株式市場では上海市場の株価急落で先行きを懸念する声があるものの、上海総合指数は年初からは依然としてプラスであり、外国人訪日への影響は限定的にとどまっているもよう。
インバウンド急増による国内需給ひっ迫は、これまで化粧品や炊飯ジャーなど土産品が中心だったが、直近では観光バスやホテルといった滞在に欠かせないインフラ関連にまで及んでいる。
報道によれば、商用車大手いすず【編注:「ず」の正式表記は踊り字】は観光バスの受注が前年度比で2〜3割増え、三菱ふそうトラック・バスや日野自動車はフル生産を続けているという。中国などからの訪日外国人のツアー客が急増していることが背景にある。
バス需要は数年前にむしろ縮小した局面があった。2012年の関越自動車道における高速ツアーバスの悲惨な事故を受けて、規制が強化されたことが要因。過労運転の疑いがある運転手の居眠りが原因で、乗客が死傷した。高速ツアーバスは廃止され、高速乗合バスに集約。ワンマン運転できる距離も上限が設けられた。
これを機にバス業界は淘汰されたという。その直後に降って湧いたのがインバウンド需要というわけだ。需要に供給が追いつかず、中古バスが新車並みの価格で取引されている例もあり、バスは品薄状況が続く。
■旅行・ホテル業界にも異変
ある中国の旅行会社幹部は「日本に行きたい旅行客は多いのに、バスやホテルが取れない。
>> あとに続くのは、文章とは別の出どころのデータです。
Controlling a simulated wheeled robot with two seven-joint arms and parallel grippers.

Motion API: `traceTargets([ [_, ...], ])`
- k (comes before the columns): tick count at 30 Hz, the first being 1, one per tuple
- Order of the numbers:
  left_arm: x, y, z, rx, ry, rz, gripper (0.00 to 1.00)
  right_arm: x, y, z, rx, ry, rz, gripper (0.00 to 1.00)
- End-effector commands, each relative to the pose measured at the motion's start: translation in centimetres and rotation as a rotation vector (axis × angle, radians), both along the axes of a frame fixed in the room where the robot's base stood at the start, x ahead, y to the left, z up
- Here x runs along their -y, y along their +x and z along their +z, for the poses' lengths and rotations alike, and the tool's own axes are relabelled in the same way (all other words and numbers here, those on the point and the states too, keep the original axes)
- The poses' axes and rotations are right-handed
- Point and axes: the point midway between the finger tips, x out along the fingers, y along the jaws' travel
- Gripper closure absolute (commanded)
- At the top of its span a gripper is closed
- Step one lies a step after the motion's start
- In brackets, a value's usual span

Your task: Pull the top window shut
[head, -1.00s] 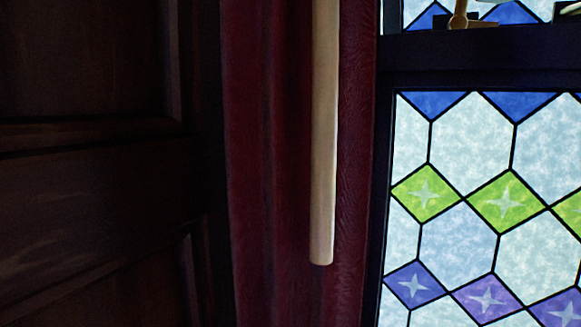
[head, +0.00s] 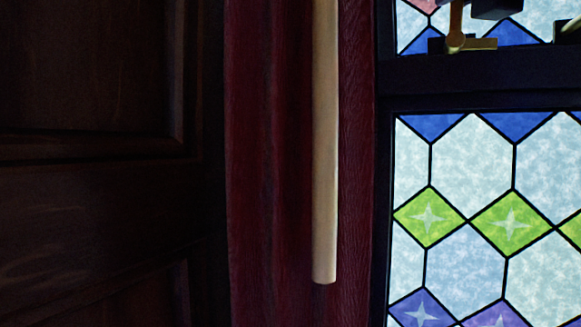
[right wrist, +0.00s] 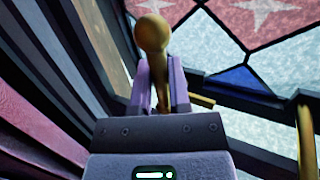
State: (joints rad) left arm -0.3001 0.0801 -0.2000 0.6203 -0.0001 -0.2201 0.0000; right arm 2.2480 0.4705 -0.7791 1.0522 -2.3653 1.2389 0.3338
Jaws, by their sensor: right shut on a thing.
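The top window (head: 415,22) shows only its lower edge at the top right of the head view, with pale, blue and pink leaded glass. A brass handle (head: 456,38) stands at its bottom rail. In the right wrist view, my right gripper (right wrist: 161,82) is shut on a brass handle (right wrist: 151,36), whose round knob sticks out past the fingers. Glass and the dark frame (right wrist: 240,92) lie just beyond it. How far the top window stands open cannot be told. My left gripper is not in view.
A lower stained-glass pane (head: 470,165) sits below the dark crossbar (head: 480,78). A pale wooden rod (head: 325,150) hangs before a dark red curtain (head: 265,170). Dark wood panelling (head: 90,200) fills the left. Another brass piece (right wrist: 305,140) stands at right in the wrist view.

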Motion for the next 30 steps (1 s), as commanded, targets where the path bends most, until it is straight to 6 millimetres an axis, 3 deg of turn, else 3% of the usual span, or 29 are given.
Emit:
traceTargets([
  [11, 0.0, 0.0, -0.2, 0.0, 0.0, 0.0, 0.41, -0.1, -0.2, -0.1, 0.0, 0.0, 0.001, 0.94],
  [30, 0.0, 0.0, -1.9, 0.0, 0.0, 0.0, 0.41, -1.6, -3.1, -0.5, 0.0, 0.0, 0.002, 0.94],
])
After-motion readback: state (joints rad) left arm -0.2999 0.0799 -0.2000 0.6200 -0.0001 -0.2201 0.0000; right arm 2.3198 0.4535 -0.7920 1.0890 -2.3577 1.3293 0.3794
民宿まであたったが確保できず、この夏は顧客の希望に応えられなかった」と残念がる。この幹部は、リピーターも含め来年はさらに数倍の需要が出そうだとしている。
また、格安チケットのインターネット販売業者は「店舗を持たない我々に、アジアの旅行会社からバスやホテル確保の問い合わせが入った」と驚く。特に大阪近辺ではホテルが枯渇し、ビジネスパーソンの出張に影響が出ているほどだ。
こうしたなか、格安旅行代理店エイチ・アイ・エスの業績が好調だ。同社は格安航空券のパイオニアだが、テーマパークのハウステンボス(長崎)再建に成功している。また、九州が地盤のバス大手の九州産交バス(推定保有台数:500台)を傘下に有している。わかりやすくいうと、格安航空券で来日した外国人を九州産交のバスに乗せ、ハウステンボスに連れて行く。バスやホテルの不足に無縁の会社といえ、16年10月期も過去最高益を更新する。
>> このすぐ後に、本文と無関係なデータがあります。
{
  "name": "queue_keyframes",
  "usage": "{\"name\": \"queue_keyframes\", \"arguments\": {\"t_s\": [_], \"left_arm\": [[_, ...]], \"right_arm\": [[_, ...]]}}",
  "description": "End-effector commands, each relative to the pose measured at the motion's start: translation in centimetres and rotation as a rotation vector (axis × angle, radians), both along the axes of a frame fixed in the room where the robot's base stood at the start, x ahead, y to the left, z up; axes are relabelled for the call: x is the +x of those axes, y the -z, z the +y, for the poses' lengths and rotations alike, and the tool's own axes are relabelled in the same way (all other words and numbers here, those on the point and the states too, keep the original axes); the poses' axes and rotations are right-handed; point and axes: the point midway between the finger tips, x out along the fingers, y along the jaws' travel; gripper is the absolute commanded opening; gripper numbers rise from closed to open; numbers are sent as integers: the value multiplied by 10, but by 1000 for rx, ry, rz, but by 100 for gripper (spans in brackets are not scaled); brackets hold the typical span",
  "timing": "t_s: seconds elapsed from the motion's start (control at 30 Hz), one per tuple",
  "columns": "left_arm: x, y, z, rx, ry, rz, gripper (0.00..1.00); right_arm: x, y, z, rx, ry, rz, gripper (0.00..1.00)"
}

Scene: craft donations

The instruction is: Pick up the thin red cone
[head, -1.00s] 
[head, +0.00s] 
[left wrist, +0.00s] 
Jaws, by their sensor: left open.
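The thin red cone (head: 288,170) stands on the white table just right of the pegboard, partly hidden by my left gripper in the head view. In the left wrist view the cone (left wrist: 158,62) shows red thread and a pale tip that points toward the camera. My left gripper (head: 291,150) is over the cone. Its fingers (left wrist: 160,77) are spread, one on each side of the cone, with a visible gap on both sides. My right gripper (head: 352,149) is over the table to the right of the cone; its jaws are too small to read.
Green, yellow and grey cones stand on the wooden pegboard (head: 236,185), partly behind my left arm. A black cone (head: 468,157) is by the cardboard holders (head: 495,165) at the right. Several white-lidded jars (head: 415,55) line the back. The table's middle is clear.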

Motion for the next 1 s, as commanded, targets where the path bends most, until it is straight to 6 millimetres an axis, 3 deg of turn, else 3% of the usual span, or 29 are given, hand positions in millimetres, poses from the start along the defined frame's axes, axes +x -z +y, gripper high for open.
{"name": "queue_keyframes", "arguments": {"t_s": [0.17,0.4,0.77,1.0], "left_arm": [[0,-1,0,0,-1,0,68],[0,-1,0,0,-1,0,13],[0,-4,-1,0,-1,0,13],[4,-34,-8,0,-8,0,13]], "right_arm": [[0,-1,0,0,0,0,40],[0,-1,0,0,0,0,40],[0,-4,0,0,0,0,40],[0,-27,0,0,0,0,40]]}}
藤田観光は今年4月、東京・新宿のコマ劇場跡地に「ホテルグレイスリー新宿」を開業した。ゴジラのモニュメントが話題のホテルで、客室は970室。(4〜6月はプレセールス期間となっているが、稼働率は60〜70%程度)と順調。
驚くべきは総客数に占めるインバウンドの比率が、6月に67%となっていることだ。新規オープンのホテルで、3人に2人は訪日外国人客。団体でなく個人利用が大半で、旺盛な需要を背景に客単価の上昇にも寄与している。
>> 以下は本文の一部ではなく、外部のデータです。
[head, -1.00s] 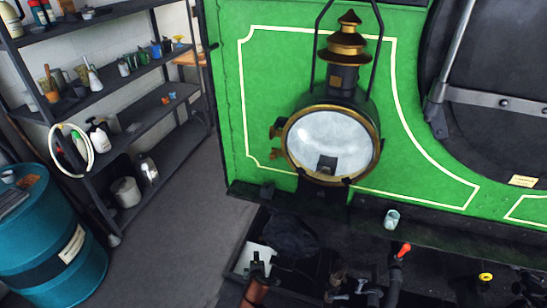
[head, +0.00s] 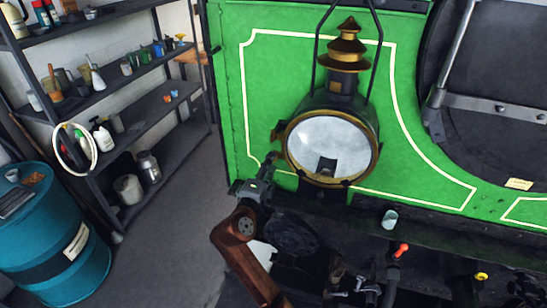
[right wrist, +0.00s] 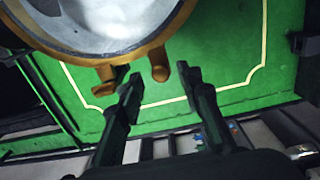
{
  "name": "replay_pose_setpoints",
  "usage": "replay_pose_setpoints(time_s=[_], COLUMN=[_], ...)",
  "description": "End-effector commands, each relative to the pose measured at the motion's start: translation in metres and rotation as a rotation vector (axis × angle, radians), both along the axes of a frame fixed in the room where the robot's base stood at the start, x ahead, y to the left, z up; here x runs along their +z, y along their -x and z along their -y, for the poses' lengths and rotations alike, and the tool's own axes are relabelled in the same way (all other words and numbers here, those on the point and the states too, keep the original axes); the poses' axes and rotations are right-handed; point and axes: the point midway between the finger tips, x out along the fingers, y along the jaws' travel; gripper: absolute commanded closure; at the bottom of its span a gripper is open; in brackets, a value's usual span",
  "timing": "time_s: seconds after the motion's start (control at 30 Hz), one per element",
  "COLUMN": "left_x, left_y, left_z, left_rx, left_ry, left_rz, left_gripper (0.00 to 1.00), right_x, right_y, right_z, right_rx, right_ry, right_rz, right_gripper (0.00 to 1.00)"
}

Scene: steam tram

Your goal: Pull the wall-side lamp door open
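The lamp (head: 345,100) hangs on the green front panel, with a brass tiered chimney on top. Its round door (head: 330,147) has a brass rim and pale glass and looks shut; its lower part shows in the right wrist view (right wrist: 95,20). Two brass tabs stick out from the rim; one tab (right wrist: 158,64) appears between my right fingertips, the other tab (right wrist: 105,78) lies left of them. My right gripper (head: 270,160) is at the door's lower left edge, open; its spread fingers show in the right wrist view (right wrist: 160,78). Contact cannot be told. My left gripper is not in view.
A dark ledge runs below the lamp with a small pale cup (head: 390,219) and a red-handled valve (head: 401,250). Shelves (head: 150,120) with bottles and a teal drum (head: 45,240) stand at the left. The floor (head: 180,220) between them and the green panel is clear.

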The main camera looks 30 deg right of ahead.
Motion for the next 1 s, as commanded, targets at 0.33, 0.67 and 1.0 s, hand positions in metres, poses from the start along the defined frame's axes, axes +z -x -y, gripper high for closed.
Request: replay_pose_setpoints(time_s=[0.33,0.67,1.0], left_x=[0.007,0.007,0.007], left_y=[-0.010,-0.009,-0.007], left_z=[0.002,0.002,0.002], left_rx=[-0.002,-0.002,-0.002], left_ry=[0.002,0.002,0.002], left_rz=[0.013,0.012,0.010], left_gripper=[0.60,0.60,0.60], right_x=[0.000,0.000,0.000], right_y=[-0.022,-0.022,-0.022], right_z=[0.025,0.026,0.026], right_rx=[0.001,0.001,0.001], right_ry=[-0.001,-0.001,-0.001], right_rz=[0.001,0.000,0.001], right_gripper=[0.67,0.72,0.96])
15年12月期上半期(1〜6月)の損益は会社計画を超過達成した。藤田観光は現在、運営する「新宿ワシントンホテル」の本館高層階(15階〜24階)を改装中。年度後半には低層階を改装し、16年春には全1297室がフル稼働になる見込み。来年は沖縄、京都にも新規ホテルをオープンし、17年にも新施設を相次いで開業する。中期計画では「観光立国のリーディングカンパニーを目指す」としている。計画最終年の19年に経常利益48億円(今期は休業もあるため17億円の赤字計画)を狙うなど、利益も急拡大となる見通しだ。
20年の東京オリンピックに向け、交通インフラや宿泊施設の整備などの動きはこれからも継続しそうだ。